30The High Court also rejected the contention that a claim for wasted costs should fall outside the immunity, "lest a dispute about wasted costs become the vehicle for a dispute about the outcome of litigation in which it is said that the costs were wasted": at [83]. In criminal proceedings there was no entitlement to recover costs from the other party, the wastage of costs being, accordingly, purely a matter between the client and the advocate. Nevertheless, in order to demonstrate a causal link between the negligence and the incurring of costs, the client might need to demonstrate how the impugned conduct or omission would have affected the outcome at the trial.
31Although the High Court in D'Orta-Ekenaike retained the concept of "advocate's immunity" the fact that it was squarely founded upon principles relating to the administration of justice and the role of litigation within the constitutional structure of government, would have permitted a different label to be adopted. It will remain to be seen how far, in practice, the approach adopted in Australia will differ from that in England and Wales and in New Zealand. As explained by Tipping J in Lai, members of the House or Lords in Arthur J S Hall variously described the willingness of the law to tolerate civil proceedings impugning the result of a criminal trial. Tipping J himself accepted that "a civil challenge to a subsisting conviction is the paradigm of an abuse of process" (referring to the judgment of Lord Steyn in Arthur J S Hall) while expressing doubt as to how there could be circumstances in which "the epitome of abuse" could ever not be an abuse. In principle, there is a degree of flexibility in the approach adopted in England and New Zealand, which is rejected by D'Orta-Ekenaike.
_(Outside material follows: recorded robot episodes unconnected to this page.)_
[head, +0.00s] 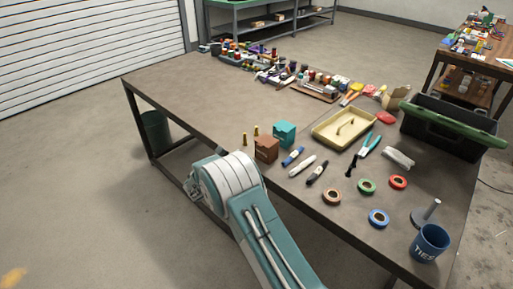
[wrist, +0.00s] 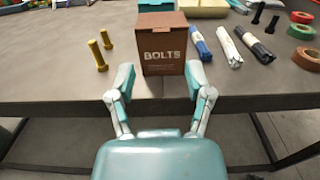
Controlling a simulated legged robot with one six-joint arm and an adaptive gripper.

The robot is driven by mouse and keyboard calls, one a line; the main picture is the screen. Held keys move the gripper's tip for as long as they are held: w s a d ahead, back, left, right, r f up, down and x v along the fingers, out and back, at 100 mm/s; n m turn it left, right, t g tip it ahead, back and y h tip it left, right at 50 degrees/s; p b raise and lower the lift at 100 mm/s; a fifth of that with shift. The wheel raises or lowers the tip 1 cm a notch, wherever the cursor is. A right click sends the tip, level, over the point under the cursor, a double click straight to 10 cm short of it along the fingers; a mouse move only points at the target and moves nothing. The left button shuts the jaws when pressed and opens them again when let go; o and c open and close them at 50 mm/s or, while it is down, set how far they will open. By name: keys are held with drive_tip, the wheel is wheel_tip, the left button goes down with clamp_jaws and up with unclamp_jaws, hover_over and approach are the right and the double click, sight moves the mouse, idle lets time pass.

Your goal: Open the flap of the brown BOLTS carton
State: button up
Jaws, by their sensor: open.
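The brown BOLTS carton (wrist: 163,50) stands upright near the table's front edge, its lettered front facing my wrist camera. Its top looks closed, though the wrist view shows the top only at a shallow angle. In the head view the carton (head: 266,149) stands just beyond my arm. My gripper (wrist: 158,82) is open, its two fingers spread at the lower left and right of the carton's front. I cannot tell whether they touch it. In the head view my gripper is hidden behind my arm.
Two brass bolts (wrist: 98,53) stand left of the carton. A teal box (head: 284,133) is close behind it.

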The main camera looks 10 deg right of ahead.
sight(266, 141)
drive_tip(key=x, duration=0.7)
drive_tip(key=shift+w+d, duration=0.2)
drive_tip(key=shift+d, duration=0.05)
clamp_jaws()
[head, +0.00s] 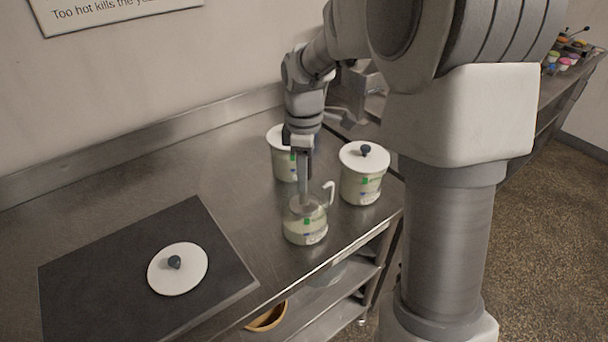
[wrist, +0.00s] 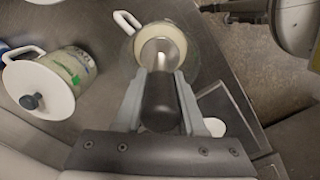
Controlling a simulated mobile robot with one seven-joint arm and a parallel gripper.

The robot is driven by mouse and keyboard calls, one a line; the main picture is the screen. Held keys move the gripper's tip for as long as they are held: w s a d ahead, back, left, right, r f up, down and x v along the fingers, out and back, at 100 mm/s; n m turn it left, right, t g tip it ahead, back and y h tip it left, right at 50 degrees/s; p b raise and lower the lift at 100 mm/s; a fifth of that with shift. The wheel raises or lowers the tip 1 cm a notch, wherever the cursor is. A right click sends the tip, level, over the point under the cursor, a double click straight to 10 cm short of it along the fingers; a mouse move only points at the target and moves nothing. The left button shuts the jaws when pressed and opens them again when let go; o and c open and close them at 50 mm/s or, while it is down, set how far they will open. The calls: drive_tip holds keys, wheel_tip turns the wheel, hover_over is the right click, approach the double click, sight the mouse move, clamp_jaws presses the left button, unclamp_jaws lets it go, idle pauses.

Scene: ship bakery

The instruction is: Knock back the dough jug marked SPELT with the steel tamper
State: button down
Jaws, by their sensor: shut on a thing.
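My gripper (head: 300,158) is shut on the steel tamper, whose dark handle (wrist: 160,102) sits between the fingers in the wrist view. The tamper's steel shaft (head: 306,190) points down into an open clear jug (head: 305,228) with pale dough, near the counter's front edge. The jug also shows in the wrist view (wrist: 196,40), with a white handle. Two lidded jugs stand behind it: one on the right (head: 361,180) and one at the back (head: 284,165), partly hidden by my arm. The labels are too small to read. I cannot tell whether the tamper touches the dough.
A loose white lid (head: 178,270) with a dark knob lies on a dark mat (head: 95,270) at the left. The steel counter (head: 150,175) is clear between mat and jugs. A shelf below holds a brown bowl (head: 266,318).

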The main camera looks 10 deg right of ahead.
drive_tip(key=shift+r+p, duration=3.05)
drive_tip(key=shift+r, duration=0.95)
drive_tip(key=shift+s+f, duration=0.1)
32It is likely that different results will follow from the differing approaches. Although in Lai v Chamberlains the underlying circumstance did not receive close attention in the Supreme Court, it is clear that they would have been covered by the immunity in this country. Mr and Mrs Lai, together with a company in which they were interested, were defendants in proceedings in the New Zealand High Court. At the conclusion of the hearing, a question arose as to whether the Lais would consent to a judgment against them personally, in the event that the Court found against their company. Through their solicitor, Mr and Mrs Lai advised the Court that they would personally guarantee payment of any judgment against the company: Lai v Chamberlains [2003] 2 NZLR 374 at [4] (Salmon J). In the result, judgment was entered against the company and against Mr and Mrs Lai personally. The claim brought by them against their solicitors, on the basis of negligent advice, sought to recover the loss resulting from the judgment wrongly entered against them. Their claim succeeded.
33None of these matters need be explored further, the only question arising in the present case being the extent to which the appellant can identify issues which do not involve reagitation of the District Court trial and judgment. There was no intermediate outcome, set aside on appeal. Nor is it necessary to explore the extent to which the present claims could have been agitated on appeal.